Props to the Explorer, which has done an admirable job of trying to sort out the candidates and introduce them to their readers. And last week, editor Mark Evans filled readers in on a convoluted campaign-finance story that involved clumsy campaigning, big bucks and a hotshot lawyer from the big city representing a mystery client. It's kinda like Waiting for Guffman crossed with a Jim Thompson potboiler.

The issue revolves around an independent campaign committee, which are all the rage these days, because they allow big wallets to forgo the traditional $340 limits on campaign contributions from any one individual. We've seen the Growth Lobby use them to pour money into recent city and county elections, with varying degrees of success. One of the basic rules for people running an independent campaign is that they can't coordinate their activities with the candidates--or else it would just be a way of ignoring campaign-finance limits.

Well, Oro Valley resident Bill Adler, who's kind of like the George Soros of OV, decided to use the Growth Lobby's weapon against the bulldozers by running his own independent campaign committee, OV Candidates 2004, to boost the campaigns of the five conservation-minded challengers. The committee has spent more than $10,000, which has been mostly used to buy ads in the Explorer and produce some fliers.

But now OV Candidates 2004 is the subject of a complaint filed by Lisa Hauser, a campaign law specialist who blew into town a couple of weeks back to lay down a complaint alleging that the independent campaign was illegally colluding with the candidates. Bringing in Hauser, who doesn't usually work cheap, is like robbing a Quik-Mart with a daisy cutter--a big blast of overkill. Her client in this case has declined to disclose his or her identity, which makes the whole deal a little fishy.

Her complaint, however, suggests that Adler & Co. could well be crossing the line in regards to coordinating campaign activities.
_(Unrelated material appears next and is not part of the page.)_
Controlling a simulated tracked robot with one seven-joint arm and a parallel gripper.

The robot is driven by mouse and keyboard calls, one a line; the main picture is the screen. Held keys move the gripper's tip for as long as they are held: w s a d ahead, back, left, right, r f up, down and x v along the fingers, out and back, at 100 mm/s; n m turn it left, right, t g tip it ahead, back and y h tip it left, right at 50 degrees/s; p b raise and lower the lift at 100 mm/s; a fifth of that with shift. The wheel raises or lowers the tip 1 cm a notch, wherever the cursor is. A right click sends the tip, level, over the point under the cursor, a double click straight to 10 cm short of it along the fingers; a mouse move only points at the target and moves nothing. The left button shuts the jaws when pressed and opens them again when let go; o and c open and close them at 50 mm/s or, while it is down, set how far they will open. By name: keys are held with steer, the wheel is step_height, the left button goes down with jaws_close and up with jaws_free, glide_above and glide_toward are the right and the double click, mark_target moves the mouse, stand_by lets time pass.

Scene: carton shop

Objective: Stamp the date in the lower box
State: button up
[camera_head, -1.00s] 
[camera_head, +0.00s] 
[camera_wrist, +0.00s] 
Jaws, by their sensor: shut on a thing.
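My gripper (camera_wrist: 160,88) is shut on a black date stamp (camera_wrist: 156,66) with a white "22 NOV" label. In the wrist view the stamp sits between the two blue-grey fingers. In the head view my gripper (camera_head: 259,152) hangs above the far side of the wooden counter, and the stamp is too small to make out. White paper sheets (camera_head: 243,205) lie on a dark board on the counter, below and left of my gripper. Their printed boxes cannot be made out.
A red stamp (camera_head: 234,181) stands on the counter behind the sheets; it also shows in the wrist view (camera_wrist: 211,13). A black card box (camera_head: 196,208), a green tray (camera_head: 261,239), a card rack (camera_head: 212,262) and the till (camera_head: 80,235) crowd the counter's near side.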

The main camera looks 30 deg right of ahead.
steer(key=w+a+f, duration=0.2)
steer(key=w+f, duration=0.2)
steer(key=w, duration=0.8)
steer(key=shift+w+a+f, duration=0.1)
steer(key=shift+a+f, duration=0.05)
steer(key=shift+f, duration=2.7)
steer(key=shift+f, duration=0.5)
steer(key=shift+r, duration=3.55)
Adler insists that his independent campaign has had no illegal contact with the candidates. But sometimes he might as well be saying, "Who ya gonna believe? Me or your own eyes?"

As Hauser's complaint points out, the campaign propaganda on the candidates' fliers and the independent campaign's handbills is virtually identical. And at a political get-together at a house owned by Celta Sheppard, treasurer of OV Candidates 2004, piles of campaign materials produced by the candidates were available for volunteers to take with them.
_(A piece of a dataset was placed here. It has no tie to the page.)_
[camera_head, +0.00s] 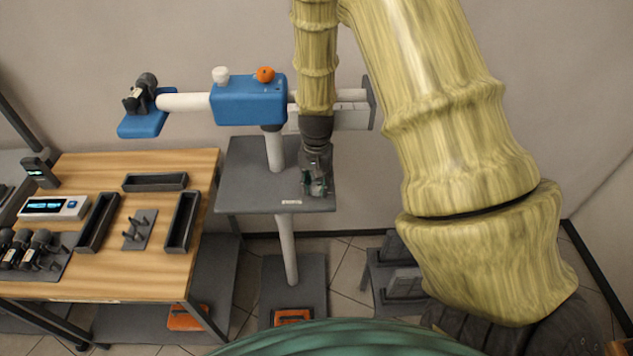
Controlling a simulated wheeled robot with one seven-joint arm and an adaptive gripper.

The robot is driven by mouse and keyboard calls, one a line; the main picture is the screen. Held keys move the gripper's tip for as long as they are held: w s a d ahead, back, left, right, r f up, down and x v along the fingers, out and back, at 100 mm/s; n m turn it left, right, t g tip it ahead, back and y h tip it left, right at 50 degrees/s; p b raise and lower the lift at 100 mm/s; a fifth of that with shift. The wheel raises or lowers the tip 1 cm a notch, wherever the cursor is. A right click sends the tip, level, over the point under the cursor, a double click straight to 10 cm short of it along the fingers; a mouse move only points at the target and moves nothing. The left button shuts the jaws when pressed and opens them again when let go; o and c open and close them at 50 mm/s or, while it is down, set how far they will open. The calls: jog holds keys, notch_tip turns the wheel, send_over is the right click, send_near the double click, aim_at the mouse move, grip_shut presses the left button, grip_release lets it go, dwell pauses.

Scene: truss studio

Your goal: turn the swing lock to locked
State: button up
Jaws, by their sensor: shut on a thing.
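A blue housing (248,98) sits on top of a white post at the back. A white knob (221,75) and an orange knob (265,74) stand on its top. I cannot tell which part is the swing lock. My gripper (316,189) points down, in front of the housing and to its right, and appears over the grey shelf (245,190). Its fingers are shut on a small thing that they mostly hide; I cannot tell what it is. How high the fingers are above the shelf is also unclear.
A white tube (185,102) runs left from the housing to a blue plate (143,125) carrying a dark device (141,93). A wooden table (150,262) at left holds black trays, a peg block, a display box and several dark devices. A low grey stand (392,284) is at right.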

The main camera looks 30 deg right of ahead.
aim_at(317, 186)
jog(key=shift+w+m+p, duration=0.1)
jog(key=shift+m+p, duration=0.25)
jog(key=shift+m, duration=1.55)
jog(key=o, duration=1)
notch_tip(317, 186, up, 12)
Then there's the episode in which campaign workers--for whom, nobody seems quite certain--handed out fliers from both campaigns stapled together. Even more damning was an odd series of stories Feinberg told the Explorer about how the independent campaign got his photo. First, he said he dropped it off for them; then, he called Evans back to tell him he dropped it for Sheppard's design company to do a flier for his own campaign and has no idea how the folks doing the independent campaign--the same design team, by the way--got ahold of the photo.
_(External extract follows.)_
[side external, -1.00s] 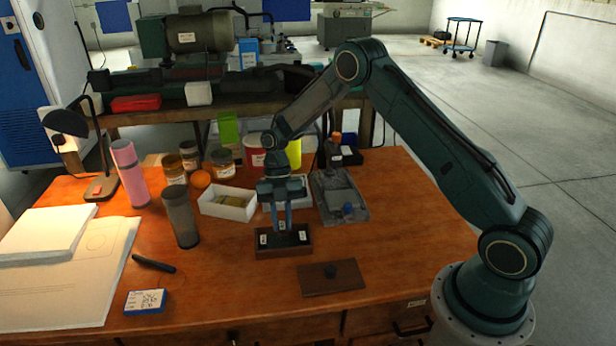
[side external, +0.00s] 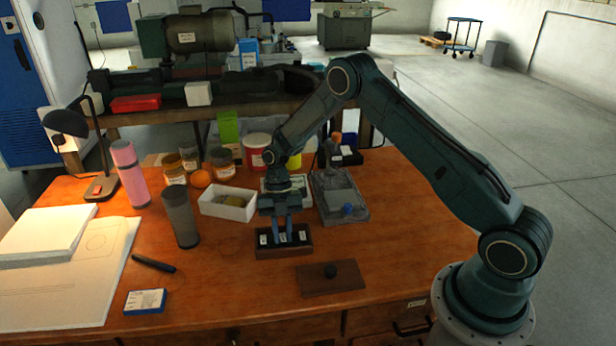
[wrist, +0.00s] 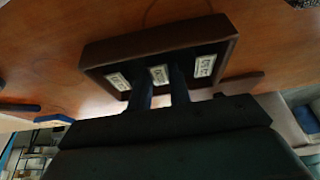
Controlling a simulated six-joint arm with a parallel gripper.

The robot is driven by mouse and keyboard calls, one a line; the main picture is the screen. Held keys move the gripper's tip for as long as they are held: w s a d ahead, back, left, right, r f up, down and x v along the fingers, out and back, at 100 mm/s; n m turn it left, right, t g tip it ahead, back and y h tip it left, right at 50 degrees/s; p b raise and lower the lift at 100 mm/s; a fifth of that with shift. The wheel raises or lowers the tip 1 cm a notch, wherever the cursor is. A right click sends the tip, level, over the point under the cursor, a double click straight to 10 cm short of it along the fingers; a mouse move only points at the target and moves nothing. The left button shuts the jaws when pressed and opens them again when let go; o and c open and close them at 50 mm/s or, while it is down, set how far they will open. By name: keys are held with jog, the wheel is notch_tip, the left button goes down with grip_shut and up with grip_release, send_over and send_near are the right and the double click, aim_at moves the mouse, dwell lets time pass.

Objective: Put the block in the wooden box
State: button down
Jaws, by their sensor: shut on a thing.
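The wooden box (side external: 284,252) is a dark brown, open box on the bench. It also shows in the wrist view (wrist: 100,50). Three pale labelled faces show in a row inside it. My gripper (side external: 283,232) points down into the box, its fingers either side of the middle labelled face. I take this to be the block (wrist: 159,74), and my gripper is shut on it. The block sits between two other labelled blocks (wrist: 118,81) (wrist: 204,66). Its lower part is hidden, so I cannot tell if it touches the box floor.
A white tray (side external: 227,214) and a grey tray (side external: 350,205) stand behind. A dark cylinder (side external: 181,220) is to the left.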

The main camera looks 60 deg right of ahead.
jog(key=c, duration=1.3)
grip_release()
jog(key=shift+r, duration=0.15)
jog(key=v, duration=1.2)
Feinberg also retracted a statement he'd made to Evans about how he, himself, was distributing material printed by the independent campaign committee; according to Evans' story, "he only had a few, didn't know how he got them and never intended to distribute them."

Yeesh. Talk about amateur hour.

OK, we're not naïve; we know good and well that many of those so-called independent campaigns have quiet contact with the candidate's committee. But generally, they're smart enough to keep from totally bungling the job.

The Pima County Attorney's Office is reviewing the complaint, but investigators could well decide it's all too chickenshit to pursue.

Bottom line? It's looking more and more like either Adler or one of his candidates badly bent, if not broke, some campaign-finance laws. Ultimately, this issue could potentially hurt good, managed-growth candidates in the future. The Growth Lobby is watching what the county attorney and the A.G. do with this case. If those legal eagles let the OV folks slide, why should developers bother obeying the law either?

Deseg Decision?

If Joel Ireland and his 16-year ruling party of the Tucson Unified School District board get their way, the little kids of Keen Elementary School will walk to school next fall, only to be shoved into buses that will take them to far-flung alternatives.

Ireland and his followers want to close Keen--but they're being nice. They're having a public hearing on the matter at Keen on June 4 and will take the official vote on July 6. It's a done deal, politically, but not quite done judicially.

Thus, lawyer Richard Yetwin was back in federal court Monday to defend TUSD while some plaintiffs in the district's 30-year-old desegregation case said the Keen scheme would violate the deseg agreement.

Ireland, ever the big shot, took a seat at the defendant's table, even though he did not have to be there. He sat next to Jane Butler, TUSD's bumbling in-house counsel.

Butler was steaming, mostly because U.S. District Court Judge David C. Bury wouldn't bar former Mike Tully, a former TUSD lawyer, from representing Mexican-American plaintiffs in the ongoing desegregation matter.

Tully, who had too much conscience to last at TUSD, told Bury that the Keen closing demonstrated TUSD's abuse of students, parents, teachers and staff.

But for all the chat about one school, Bury refreshingly wants to put an end to the entire deseg lawsuit. He repeatedly asked lawyers if they and their clients were ready to close it out.

Wise move. Bury ordered up comment on the matter by June 3 and told the lawyers to meet, confer and explain why the deseg case cannot die. It has become nothing but a charade and a way for Ireland and the board to milk taxpayers for an extra $62 million a year.